De hoogte van de door Aarts gevorderde schade aan het pand wordt betwist. Het overeengekomen herstelwerk had een waarde van slechts enkele honderden euro’s en bovendien hadden [naam gedaagde 1] , [naam gedaagde 2] en [naam gedaagde 4] dat zelf willen (laten) herstellen. Afgesproken is dat de schade aan de achterwand zou worden hersteld; voor het overige zou alles met de vaststellingsovereenkomst zijn afgedaan. Zeker in het licht van de betaalde schadevergoeding kon niet van [naam gedaagde 4] verwacht worden dat hij alle sporen van gebruik aan het pand zou opknappen. Het pand is opgeleverd in de staat waarin het was bij aanvang van de huurovereenkomst. De taxatiewaarden van het pand worden ook betwist. Eind 2015 is het pand nog aan [naam gedaagde 4] aangeboden voor een koopprijs van € 600.000,--.
De huurovereenkomst is conform de vaststellingsovereenkomst beëindigd, zodat geen huurpenningen meer verschuldigd zijn.

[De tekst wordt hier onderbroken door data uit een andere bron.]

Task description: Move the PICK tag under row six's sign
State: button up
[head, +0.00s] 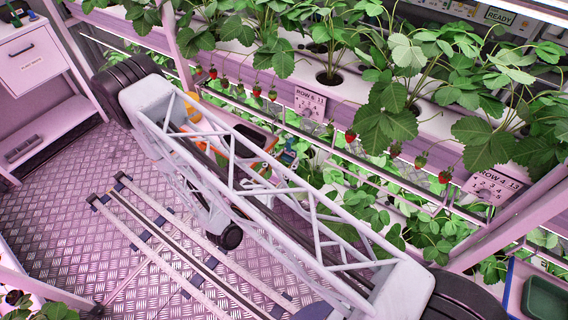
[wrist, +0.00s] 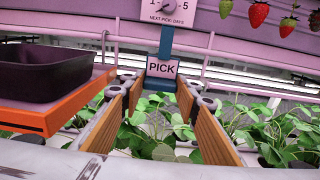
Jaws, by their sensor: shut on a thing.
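The white PICK tag (wrist: 163,68) stands upright between the tips of my gripper (wrist: 160,88), whose wood-faced fingers are shut on it. A blue strip (wrist: 166,42) shows above the tag, below a white sign (wrist: 170,8) with a dial and "NEXT PICK: DAYS". The sign's row number is cut off in the wrist view. I cannot tell whether the tag touches the strip. In the head view, row six's sign (head: 310,103) is on the rack's front face, with its dial.
Another row sign (head: 492,187) is at the right. Strawberries (head: 445,176) hang along the rack front. In the wrist view, a black bin (wrist: 50,72) on an orange tray (wrist: 50,118) is close on the left. A pink rail (wrist: 235,55) runs behind the tag.

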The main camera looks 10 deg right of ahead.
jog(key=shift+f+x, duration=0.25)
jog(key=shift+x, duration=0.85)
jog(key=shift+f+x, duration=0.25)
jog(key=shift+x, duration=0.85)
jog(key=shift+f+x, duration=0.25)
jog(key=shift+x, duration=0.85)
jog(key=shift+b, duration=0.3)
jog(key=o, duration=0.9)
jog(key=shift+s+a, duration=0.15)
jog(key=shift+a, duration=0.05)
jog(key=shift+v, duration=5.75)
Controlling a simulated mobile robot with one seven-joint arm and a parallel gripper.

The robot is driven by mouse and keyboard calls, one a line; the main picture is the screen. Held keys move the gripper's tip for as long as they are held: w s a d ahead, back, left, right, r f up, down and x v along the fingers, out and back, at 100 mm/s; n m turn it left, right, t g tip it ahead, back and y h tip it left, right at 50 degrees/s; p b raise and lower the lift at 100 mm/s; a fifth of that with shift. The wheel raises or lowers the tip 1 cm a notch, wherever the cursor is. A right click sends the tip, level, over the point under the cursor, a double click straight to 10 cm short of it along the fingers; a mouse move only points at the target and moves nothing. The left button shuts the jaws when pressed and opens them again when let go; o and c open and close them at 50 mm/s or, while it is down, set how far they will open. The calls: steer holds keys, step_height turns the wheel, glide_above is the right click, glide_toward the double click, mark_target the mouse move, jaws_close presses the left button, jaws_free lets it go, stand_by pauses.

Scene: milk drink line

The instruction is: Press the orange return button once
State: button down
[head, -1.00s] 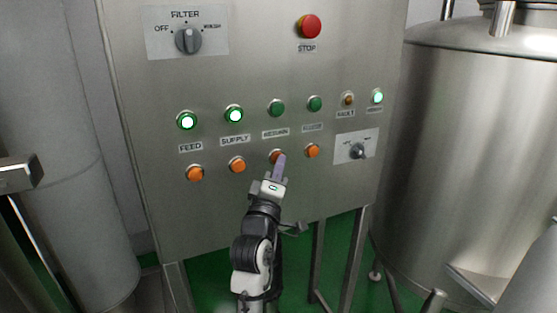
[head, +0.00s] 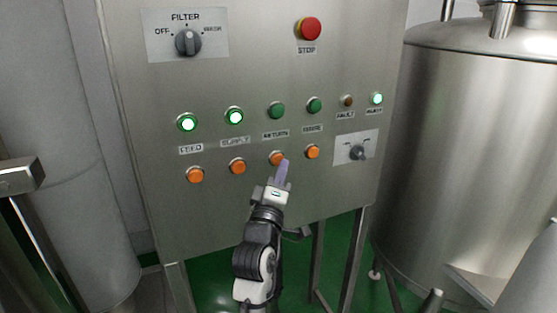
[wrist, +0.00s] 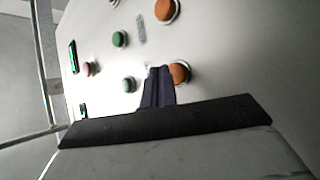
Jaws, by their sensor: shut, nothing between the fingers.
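The orange return button (head: 277,158) is the third in the lower row of the panel, below the unlit green RETURN lamp (head: 276,111). My gripper (head: 284,164) is shut and empty, its purple-grey fingertips just below and right of the button, overlapping its edge in the head view. In the wrist view, the shut fingers (wrist: 160,70) point at the panel beside an orange button (wrist: 180,72), partly covering its left edge. I cannot tell whether they touch it.
Other orange buttons flank it: one at left (head: 238,166) and one at right (head: 312,152). A red STOP button (head: 310,28) and a FILTER knob (head: 187,41) sit above. A small selector (head: 357,152) is at right. A steel tank (head: 470,150) stands right of the panel.

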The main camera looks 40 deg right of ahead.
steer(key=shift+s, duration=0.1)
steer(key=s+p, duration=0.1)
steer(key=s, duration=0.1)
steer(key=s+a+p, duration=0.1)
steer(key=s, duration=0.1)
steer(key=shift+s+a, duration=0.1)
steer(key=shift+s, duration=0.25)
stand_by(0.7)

Als wordt geoordeeld dat de huurovereenkomst wel heeft voortgeduurd, geldt dat [naam gedaagde 4] geen huurpenningen verschuldigd is na 1 augustus 2016, omdat hem de toegang tot de bedrijfsruimte is ontzegd.
De echtgenote van [naam gedaagde 4] heeft partiële vernietiging van de vaststellingsovereenkomst ingeroepen, nu die overeenkomst niet is aangegaan in de gewone uitoefening van de bedrijven waarvoor [naam gedaagde 4] zich garant stelde in de overeenkomst.
[naam gedaagde 1] , [naam gedaagde 2] en [naam gedaagde 4] doen (voorwaardelijk) een beroep op partiële nietigheid voor zover van hen op grond van de vaststellingsovereenkomst meer werd verwacht dan het herstel van het gat in de wand en het afvoeren van eigendommen en afval.
Bij de oplevering waren twee medewerkers van [naam gedaagde 5] aanwezig.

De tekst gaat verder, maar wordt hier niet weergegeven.